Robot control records

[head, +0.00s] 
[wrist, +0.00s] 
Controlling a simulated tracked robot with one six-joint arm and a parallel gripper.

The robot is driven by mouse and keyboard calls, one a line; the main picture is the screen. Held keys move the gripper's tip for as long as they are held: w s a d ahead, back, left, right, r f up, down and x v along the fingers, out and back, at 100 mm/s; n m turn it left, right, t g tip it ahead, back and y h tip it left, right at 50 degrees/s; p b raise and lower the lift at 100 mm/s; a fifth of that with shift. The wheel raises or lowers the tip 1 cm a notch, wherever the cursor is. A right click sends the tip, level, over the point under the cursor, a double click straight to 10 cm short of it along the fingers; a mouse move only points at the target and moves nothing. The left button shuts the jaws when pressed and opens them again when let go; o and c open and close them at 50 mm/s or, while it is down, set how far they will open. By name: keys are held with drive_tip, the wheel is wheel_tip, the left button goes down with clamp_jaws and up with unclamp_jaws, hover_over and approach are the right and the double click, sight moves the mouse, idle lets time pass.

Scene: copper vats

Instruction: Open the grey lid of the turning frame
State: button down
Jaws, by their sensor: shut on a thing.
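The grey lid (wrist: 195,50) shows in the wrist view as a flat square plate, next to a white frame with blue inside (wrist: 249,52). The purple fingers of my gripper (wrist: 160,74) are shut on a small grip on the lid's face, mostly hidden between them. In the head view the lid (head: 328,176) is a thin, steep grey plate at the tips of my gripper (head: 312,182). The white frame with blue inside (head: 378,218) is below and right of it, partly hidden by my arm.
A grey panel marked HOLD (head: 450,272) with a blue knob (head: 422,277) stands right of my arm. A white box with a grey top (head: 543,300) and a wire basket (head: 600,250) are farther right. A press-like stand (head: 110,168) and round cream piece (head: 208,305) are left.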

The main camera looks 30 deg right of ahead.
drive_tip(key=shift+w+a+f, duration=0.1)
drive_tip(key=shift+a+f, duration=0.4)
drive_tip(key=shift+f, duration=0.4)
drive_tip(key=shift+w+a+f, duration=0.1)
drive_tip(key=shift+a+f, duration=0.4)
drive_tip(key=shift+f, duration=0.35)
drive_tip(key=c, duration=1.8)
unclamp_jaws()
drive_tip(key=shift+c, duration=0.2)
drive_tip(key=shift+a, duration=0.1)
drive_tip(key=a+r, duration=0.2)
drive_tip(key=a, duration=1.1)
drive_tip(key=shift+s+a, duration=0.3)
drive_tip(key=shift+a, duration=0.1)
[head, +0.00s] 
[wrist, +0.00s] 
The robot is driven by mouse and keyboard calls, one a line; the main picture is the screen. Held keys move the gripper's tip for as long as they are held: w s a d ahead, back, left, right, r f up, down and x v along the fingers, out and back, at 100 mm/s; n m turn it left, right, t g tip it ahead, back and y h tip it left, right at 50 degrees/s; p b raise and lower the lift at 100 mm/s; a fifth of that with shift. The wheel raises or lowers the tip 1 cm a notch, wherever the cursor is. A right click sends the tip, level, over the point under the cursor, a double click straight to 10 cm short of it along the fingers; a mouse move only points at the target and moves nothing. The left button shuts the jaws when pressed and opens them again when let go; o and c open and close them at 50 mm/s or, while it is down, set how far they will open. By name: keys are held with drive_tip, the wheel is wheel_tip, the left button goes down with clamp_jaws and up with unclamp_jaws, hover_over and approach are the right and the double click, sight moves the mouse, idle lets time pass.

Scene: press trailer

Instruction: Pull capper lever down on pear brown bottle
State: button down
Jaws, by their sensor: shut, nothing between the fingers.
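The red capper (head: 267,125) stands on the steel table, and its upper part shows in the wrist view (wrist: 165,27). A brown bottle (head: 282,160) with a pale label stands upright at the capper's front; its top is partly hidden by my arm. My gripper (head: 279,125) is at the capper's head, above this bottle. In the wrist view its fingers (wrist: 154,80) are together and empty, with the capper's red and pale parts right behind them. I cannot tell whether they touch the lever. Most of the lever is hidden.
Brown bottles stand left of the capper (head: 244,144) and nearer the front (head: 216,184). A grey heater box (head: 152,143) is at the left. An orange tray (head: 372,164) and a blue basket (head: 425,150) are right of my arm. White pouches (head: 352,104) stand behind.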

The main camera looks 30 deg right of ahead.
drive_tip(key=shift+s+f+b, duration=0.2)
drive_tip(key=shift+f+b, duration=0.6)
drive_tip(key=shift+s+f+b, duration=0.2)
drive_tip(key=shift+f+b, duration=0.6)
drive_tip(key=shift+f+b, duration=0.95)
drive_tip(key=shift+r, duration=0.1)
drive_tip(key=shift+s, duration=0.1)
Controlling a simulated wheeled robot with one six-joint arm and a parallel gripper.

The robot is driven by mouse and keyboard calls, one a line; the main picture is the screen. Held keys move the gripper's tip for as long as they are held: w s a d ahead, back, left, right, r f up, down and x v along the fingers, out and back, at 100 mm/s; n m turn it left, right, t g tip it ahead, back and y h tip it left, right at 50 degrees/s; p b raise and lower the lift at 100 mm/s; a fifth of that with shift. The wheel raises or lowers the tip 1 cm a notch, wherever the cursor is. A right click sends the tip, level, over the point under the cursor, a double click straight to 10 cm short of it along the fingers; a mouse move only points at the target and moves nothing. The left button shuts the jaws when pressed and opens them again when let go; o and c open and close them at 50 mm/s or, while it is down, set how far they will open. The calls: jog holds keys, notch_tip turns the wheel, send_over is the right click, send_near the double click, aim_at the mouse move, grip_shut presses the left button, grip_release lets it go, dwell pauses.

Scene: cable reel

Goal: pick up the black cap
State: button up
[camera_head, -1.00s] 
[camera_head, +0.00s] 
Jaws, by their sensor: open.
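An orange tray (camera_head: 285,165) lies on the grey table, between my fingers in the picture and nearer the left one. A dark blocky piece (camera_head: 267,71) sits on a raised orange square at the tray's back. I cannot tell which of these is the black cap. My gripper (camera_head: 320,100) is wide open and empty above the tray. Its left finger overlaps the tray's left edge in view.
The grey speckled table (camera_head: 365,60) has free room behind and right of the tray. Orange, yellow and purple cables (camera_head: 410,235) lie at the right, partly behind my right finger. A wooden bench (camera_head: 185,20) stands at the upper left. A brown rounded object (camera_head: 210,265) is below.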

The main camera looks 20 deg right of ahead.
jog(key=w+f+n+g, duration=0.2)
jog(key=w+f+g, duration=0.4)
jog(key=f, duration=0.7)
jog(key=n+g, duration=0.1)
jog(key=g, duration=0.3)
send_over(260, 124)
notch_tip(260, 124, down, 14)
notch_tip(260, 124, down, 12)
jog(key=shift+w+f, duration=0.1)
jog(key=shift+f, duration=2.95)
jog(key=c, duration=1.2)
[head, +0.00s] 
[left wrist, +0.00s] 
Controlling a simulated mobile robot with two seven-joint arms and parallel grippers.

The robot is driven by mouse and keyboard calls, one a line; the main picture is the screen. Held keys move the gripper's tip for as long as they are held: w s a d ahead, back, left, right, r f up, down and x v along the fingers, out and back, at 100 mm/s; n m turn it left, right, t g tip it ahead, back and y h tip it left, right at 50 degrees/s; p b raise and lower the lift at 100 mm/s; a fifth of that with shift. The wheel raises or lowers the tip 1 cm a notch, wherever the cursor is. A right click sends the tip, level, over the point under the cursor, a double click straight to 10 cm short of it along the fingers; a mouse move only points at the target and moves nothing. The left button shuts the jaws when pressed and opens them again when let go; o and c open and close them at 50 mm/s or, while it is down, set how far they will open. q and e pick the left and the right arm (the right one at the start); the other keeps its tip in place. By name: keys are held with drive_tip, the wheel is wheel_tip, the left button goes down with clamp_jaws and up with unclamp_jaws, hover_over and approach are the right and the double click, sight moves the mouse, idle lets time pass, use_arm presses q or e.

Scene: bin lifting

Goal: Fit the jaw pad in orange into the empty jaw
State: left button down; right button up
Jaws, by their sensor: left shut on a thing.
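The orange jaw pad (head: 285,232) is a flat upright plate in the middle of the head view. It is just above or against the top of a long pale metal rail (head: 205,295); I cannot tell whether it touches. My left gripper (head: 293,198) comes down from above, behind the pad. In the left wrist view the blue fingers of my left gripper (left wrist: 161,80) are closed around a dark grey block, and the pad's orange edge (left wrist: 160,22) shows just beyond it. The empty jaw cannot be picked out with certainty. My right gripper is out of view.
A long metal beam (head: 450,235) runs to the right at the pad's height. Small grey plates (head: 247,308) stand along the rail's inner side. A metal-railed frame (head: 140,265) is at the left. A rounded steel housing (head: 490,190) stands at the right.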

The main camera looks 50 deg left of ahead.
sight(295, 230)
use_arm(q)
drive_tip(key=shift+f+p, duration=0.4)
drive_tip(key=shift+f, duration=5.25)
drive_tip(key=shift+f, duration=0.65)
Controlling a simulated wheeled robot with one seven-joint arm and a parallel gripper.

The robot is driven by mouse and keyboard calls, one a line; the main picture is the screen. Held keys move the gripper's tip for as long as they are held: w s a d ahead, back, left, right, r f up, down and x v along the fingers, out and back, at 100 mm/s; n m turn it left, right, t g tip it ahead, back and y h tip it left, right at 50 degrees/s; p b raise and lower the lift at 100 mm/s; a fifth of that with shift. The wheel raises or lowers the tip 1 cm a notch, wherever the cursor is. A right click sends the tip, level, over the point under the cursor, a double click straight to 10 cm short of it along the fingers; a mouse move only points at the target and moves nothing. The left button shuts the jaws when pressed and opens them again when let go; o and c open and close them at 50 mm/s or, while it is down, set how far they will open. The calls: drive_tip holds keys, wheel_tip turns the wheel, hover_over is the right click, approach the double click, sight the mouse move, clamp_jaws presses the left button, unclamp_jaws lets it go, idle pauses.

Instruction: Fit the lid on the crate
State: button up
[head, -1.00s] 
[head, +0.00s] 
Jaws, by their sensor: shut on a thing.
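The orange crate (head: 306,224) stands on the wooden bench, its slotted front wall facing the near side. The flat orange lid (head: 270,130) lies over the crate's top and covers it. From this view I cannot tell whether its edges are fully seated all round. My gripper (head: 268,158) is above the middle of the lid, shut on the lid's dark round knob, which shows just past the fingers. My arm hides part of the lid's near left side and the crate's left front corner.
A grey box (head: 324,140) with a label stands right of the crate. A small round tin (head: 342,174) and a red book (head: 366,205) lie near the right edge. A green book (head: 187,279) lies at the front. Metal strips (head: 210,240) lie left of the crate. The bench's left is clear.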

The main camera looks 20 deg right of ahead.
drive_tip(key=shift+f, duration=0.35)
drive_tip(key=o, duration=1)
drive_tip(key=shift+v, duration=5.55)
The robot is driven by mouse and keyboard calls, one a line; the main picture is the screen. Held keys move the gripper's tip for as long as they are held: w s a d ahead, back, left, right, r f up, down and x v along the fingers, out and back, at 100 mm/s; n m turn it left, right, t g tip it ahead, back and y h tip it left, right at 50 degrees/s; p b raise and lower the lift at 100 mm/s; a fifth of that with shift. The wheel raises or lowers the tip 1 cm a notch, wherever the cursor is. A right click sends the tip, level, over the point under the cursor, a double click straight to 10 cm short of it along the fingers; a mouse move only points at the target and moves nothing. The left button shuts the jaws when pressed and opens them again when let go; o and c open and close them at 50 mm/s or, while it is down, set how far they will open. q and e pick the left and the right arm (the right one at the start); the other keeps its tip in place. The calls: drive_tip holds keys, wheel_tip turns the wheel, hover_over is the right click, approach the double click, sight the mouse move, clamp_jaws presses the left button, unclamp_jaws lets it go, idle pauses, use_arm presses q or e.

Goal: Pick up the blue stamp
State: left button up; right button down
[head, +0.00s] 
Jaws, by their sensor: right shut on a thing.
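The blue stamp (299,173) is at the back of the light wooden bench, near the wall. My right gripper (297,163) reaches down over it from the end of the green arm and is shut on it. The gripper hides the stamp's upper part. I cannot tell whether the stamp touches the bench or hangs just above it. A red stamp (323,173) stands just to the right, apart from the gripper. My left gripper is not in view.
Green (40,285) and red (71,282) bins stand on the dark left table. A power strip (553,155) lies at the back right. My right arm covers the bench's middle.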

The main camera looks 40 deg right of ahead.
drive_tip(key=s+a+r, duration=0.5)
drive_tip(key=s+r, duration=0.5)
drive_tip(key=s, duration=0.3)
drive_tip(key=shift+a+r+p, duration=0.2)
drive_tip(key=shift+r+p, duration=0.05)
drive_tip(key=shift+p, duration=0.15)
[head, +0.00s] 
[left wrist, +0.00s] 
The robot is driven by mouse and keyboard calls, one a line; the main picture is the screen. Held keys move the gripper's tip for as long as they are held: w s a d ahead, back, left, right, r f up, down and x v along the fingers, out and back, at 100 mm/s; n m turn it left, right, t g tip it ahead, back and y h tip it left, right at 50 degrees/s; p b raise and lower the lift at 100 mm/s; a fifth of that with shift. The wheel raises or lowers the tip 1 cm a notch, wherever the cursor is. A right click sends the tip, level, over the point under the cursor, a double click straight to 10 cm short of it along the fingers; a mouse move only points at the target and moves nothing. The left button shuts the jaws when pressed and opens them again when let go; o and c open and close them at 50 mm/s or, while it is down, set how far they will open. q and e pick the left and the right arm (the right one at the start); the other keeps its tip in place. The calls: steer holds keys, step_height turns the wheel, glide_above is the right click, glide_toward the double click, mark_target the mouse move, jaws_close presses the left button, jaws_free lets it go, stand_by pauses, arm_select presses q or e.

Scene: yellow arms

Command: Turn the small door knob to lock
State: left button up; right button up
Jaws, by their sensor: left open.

* Problem statement
Write out the lines above from the one containing "Scene: yellow arms" through the last, exactly as they are.

* The result
Scene: yellow arms

Command: Turn the small door knob to lock
State: left button up; right button up
Jaws, by their sensor: left open.

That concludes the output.